The three parties in government have agreed to boost the country’s monthly minimum wage from the current 9,900 to 11,000 crowns (around 400 euros). The boost is the third over a relatively short period aimed at improving the pay for around 115,000 workers. The move will cost employers an additional 3.5 billion crowns in salaries and critics have warned the hike could lead to layoffs.
The Sobotka government of the Social Democrats, ANO and the Christian Democrats approved on Wednesday a proposal to boost the country’s minimum wage by an additional 1,100 crowns to a total 11,000 crowns (around 400 euros) per month. The move was confirmed by the prime minister on twitter, who said that “Working has to pay off. Wages should rise still more in the future!”
The latest hike is in fact the second rise already in 2016; at the beginning of the year the minimum wage was 9,200 crowns, and will satisfy proponents like Labour and Social Affairs Minister Michaela Marksová but perhaps not entirely satisfy the unions who had been seeking a boost 500 crowns higher. But union representatives may be placated by the fact the government in the coming year wants to raise the minimum wage yet again. The aim is it to mirror two-fifths, or 40 percent, of the average monthly wage.

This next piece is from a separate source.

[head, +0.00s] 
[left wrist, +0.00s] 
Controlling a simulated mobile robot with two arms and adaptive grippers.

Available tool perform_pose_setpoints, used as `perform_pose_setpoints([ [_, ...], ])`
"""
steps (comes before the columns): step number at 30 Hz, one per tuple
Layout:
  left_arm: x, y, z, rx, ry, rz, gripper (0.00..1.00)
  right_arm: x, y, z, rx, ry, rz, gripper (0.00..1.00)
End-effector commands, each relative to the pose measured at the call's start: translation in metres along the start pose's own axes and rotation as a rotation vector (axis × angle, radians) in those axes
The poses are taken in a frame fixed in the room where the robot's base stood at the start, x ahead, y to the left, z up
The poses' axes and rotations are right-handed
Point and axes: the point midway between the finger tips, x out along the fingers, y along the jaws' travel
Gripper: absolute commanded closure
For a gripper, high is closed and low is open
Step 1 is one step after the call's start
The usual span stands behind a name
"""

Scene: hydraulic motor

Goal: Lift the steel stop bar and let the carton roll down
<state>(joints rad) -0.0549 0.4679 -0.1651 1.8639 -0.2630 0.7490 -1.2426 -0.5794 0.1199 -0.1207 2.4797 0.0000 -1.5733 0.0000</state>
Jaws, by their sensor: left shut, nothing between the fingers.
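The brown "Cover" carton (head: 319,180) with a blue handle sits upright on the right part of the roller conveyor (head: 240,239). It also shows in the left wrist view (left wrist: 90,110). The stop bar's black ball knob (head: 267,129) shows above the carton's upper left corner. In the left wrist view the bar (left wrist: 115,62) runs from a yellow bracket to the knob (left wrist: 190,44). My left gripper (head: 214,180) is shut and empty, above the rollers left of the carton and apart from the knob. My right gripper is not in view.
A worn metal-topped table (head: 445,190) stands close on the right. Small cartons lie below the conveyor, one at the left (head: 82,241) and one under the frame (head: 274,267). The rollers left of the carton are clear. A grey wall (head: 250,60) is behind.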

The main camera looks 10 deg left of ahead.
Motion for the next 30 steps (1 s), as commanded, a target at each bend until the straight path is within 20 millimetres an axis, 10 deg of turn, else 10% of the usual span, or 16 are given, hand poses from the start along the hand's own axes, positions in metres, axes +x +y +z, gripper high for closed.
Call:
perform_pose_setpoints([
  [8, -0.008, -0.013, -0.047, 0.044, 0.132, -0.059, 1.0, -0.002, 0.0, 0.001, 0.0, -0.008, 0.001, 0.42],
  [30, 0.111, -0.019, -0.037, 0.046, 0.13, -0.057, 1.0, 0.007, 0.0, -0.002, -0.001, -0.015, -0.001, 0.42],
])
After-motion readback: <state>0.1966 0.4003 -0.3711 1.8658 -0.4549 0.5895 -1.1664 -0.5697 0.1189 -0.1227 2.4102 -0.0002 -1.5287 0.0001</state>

Following Wednesday’s decision, it is a step closer at roughly 38.2 percent. In other terms, those working for the official minimum wage will now be earning 66 crowns per hour. Those earning the meagre wage will no doubt welcome the rise but others, namely employers are less than happy. They will have to pay out an additional 3.5 billion in salaries and some have long warned that could lead to layoffs. Jan Wiesner is the head of the Confederation of Employers’ and Entrepreneur’s Association of the Czech Republic:
“I think it will have an impact on businesses. In our negotiations with the government we pushed for the rise to be to around 10,600… Many employers already have collective contracts which are higher, but we think this will impact smaller firms.”
Mr Wiesner explained that companies such as sub-suppliers might not have the leeway to meet the higher minimum wage and that such firms needed help to re-structuralize, needed help in R&D, and cooperation with universities. And, Mr Wiesner made clear the confederation would continue to oppose plans to further boost the minimum wage as promised by the government.
“We will continue to be against. Raising the minimum wage should be in balance with economic growth, the GDP and productivity. It is alright to raise it across the board for state employees, where they receive the same pay regardless of performance but you can’t do that in industry and business.”